Bu haftaki köşemi sadece bu konuya ayırmak istedim, bizler sadece Ünye’mize hizmet etmek için bu işi yapıyoruz başka bir gayemiz yok, bu mesleğe yıllarımızı verdik, en iyi yaptığımız iş de bu meslek. Ve biz bu mesleği seviyoruz, sevmesek 24 yıldır bu mesleği icra ettirmezdik.
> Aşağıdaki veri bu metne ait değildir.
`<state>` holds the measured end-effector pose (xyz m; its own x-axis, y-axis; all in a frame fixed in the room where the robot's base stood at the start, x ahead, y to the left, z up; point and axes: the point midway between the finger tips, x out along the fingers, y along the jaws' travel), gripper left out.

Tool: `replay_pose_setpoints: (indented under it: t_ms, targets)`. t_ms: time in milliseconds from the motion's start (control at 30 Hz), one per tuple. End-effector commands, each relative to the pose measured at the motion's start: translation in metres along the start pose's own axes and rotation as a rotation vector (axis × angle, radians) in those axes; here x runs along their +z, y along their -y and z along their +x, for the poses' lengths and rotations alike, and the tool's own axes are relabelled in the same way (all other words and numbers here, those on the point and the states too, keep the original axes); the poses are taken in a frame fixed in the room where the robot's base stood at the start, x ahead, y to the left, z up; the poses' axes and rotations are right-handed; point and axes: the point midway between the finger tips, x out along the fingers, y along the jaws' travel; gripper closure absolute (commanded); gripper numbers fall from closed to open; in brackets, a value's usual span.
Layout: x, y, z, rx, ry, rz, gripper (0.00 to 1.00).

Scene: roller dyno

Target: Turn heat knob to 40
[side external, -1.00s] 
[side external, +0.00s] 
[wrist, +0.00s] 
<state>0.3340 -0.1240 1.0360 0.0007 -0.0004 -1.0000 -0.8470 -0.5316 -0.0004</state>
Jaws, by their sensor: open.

Evet , dedimya 24 yıldır basın mensubuyum, biz gerçek gazeteci ve bu mesleği gerçekten seven kişilerin yanında yetiştik, onlardan öğrendik gazeteciliği. Fakat bugünlere baktığımda, gazetecilikle uzaktan yakından alakası olmayan, iki kelimeyi bir araya getirip haber yazamayan, maddi durumları yerinde olan bazı arkadaşlar, gazete çıkartıp kendilerini gazeteci sanmaya başladılar. Gazetecilik oyunu oynuyorlar tabiri caizse, hadi çıkartıyosun, hiç kendi çaplarına bakmadan birde önüne geleni eleştiriyorlar, eleştirdiklerinin arasında yeri geliyor bizlerde oluyoruz. Bugüne baktığımızda zaten o kişilerin gazeteleri de ortalıkta görünmüyor. saman alevi gibi yanıp söndüler.
Birini eleştirirken önce bir aynaya bakacaksın, ondan sonra on kere düşünüp öyle konuşacaksın. Hele hele kendinden daha deneyimli bir gazeteciyi eleştirmen için bu meslekte yıllarının geçmesi lazım. Neyin doğru, neyin yanlış olduğunu, yeni yetme kendini gazeteci sananlardan öğrenecek değiliz.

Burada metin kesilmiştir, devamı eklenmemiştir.